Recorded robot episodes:
□ □ □ □

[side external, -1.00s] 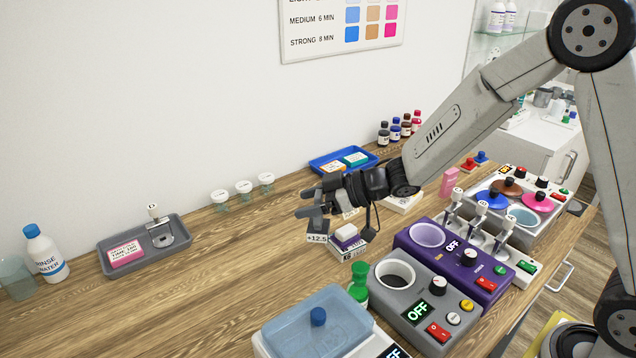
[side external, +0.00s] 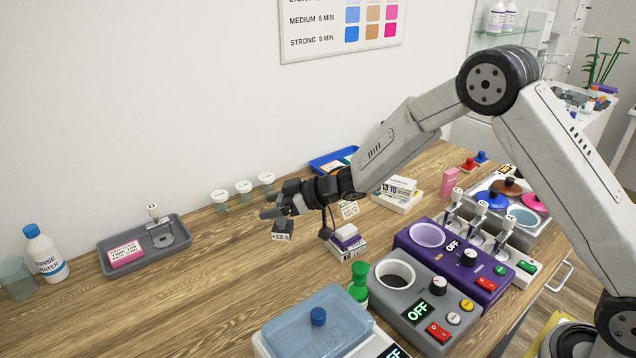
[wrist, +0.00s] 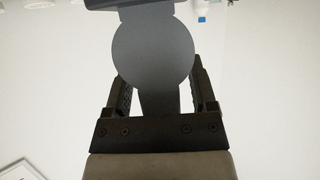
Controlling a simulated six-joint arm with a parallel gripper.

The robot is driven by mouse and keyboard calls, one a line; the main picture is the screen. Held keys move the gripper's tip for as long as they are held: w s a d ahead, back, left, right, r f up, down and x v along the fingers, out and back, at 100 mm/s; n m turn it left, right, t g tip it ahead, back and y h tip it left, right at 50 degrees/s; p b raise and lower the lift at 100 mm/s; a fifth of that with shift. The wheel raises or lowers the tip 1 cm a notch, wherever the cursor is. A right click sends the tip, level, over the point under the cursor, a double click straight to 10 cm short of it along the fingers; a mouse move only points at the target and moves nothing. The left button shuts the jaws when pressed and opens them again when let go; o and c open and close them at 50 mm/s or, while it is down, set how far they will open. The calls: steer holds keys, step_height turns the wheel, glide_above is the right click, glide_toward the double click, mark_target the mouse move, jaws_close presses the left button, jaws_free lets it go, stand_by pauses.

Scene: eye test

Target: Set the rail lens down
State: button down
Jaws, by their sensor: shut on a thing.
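The rail lens (side external: 282,228) is a small dark grey piece with a pale label reading +12.5. It hangs at the fingertips of my gripper (side external: 272,206), over the open wooden counter (side external: 215,275) left of the small stacked boxes. I cannot tell if its lower edge touches the wood. In the wrist view a dark grey round disc (wrist: 152,52) of the lens stands between the two fingers of my gripper (wrist: 158,92), which are shut on it. The disc hides what lies behind it.
A grey tray (side external: 108,262) with a pink box is at left, and small lidded cups (side external: 243,190) stand by the wall. Stacked boxes (side external: 346,244), a green bottle (side external: 358,284) and a grey heater unit (side external: 395,315) are at right. The counter between is clear.

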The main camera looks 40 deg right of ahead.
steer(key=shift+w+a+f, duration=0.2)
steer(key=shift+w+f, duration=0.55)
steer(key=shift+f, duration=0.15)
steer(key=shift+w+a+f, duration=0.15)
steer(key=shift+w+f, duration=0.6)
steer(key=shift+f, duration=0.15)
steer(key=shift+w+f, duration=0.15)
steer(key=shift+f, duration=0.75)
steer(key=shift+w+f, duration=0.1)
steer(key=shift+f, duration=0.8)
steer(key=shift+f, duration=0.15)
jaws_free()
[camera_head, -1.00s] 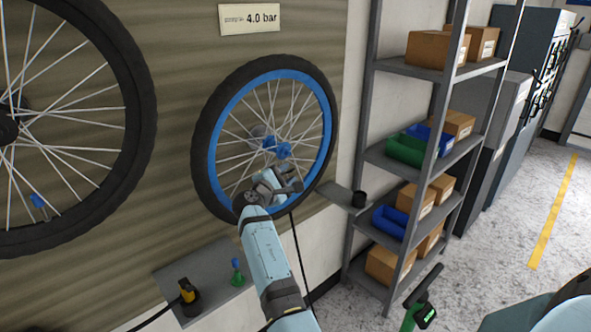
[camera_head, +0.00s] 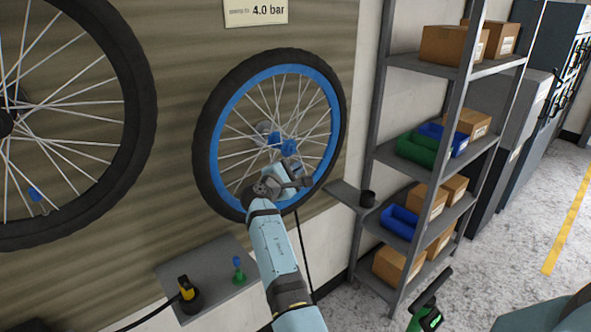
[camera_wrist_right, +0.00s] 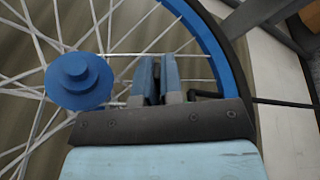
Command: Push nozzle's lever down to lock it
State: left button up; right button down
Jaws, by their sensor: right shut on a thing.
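The nozzle is mostly hidden behind my right gripper (camera_head: 296,178), at the lower right of the blue-rimmed wheel (camera_head: 330,150). In the wrist view my right gripper (camera_wrist_right: 158,68) has its blue fingers close together and is shut on the nozzle, whose dark end (camera_wrist_right: 206,95) shows beside the fingers. I cannot tell which part is gripped, nor the lever's position. A black hose (camera_wrist_right: 285,103) leads off to the right there. In the head view the hose (camera_head: 302,240) hangs down the wall. My left gripper is not in view.
The blue hub (camera_wrist_right: 78,80) and spokes are close to the fingers. A small wall shelf (camera_head: 225,262) holds a yellow-black fitting (camera_head: 188,295) and a green-blue piece (camera_head: 238,268). Shelving (camera_head: 374,150) with boxes stands at right. A green-black device (camera_head: 428,312) is at bottom right.

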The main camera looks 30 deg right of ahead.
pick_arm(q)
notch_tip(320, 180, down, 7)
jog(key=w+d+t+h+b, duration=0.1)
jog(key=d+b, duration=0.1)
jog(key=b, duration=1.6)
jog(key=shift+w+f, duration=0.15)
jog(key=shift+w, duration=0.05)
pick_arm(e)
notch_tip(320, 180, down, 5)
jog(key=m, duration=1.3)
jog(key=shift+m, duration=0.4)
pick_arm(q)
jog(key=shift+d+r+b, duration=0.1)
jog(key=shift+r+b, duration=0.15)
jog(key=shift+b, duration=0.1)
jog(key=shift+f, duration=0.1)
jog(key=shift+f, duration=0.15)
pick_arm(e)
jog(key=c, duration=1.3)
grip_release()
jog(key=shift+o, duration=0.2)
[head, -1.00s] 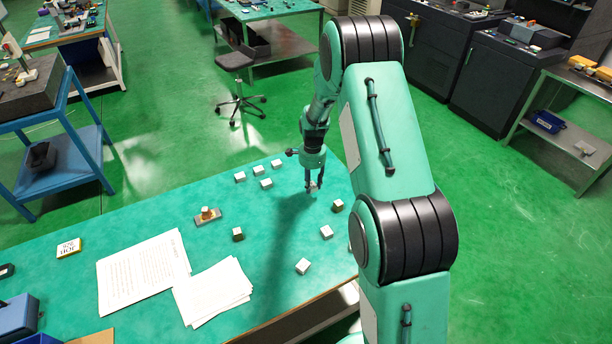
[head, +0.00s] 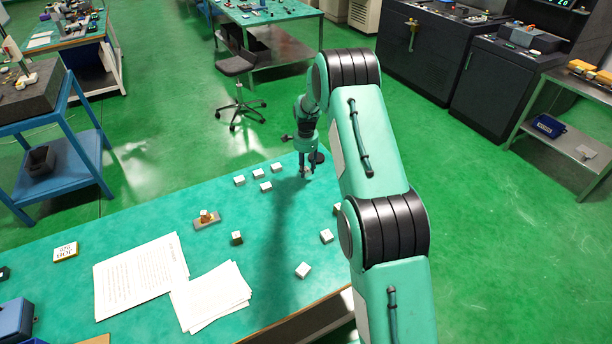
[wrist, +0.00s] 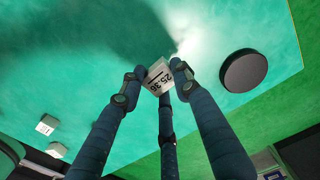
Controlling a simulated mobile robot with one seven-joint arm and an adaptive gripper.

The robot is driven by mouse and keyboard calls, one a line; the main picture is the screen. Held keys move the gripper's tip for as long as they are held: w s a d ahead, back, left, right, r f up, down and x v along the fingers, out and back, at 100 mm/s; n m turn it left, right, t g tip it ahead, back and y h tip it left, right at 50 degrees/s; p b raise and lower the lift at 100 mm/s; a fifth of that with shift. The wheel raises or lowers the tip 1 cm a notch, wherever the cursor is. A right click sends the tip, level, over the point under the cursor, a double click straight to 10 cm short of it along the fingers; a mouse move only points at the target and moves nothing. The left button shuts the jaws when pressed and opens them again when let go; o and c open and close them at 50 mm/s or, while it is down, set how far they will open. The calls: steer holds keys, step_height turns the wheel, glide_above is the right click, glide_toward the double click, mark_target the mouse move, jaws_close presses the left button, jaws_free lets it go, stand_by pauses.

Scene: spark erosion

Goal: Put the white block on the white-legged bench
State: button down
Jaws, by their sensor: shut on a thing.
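My gripper (head: 306,171) is over the far edge of the near teal table. In the wrist view its fingers (wrist: 159,80) are shut on a white block (wrist: 157,80) with dark printed digits, partly covered by the fingertips. I cannot tell whether the block touches the table. A bench with a white leg (head: 117,62) and a teal top stands at the far left. Another teal-topped bench (head: 262,14), with greyish legs, stands at the back centre.
Several other pale blocks (head: 265,186) lie on the near table (head: 130,215), with papers (head: 140,272) and a small brown-topped piece (head: 206,219). A black disc (wrist: 244,70) lies beside the gripper. A stool (head: 237,66) and blue-framed stand (head: 50,140) stand beyond, with green floor between.

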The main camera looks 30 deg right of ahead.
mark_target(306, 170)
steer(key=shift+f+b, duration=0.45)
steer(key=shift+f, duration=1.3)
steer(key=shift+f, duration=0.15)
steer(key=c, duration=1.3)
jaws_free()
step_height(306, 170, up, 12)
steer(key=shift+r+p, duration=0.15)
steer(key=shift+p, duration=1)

□ □ □ □

* _WHAT IS ASKED_: Reproduce each line from the records that contains the word "joint".

* _ANSWER TO THIS TASK_:
Controlling a simulated six-joint arm with a parallel gripper.
Controlling a simulated mobile robot with one seven-joint arm and an adaptive gripper.

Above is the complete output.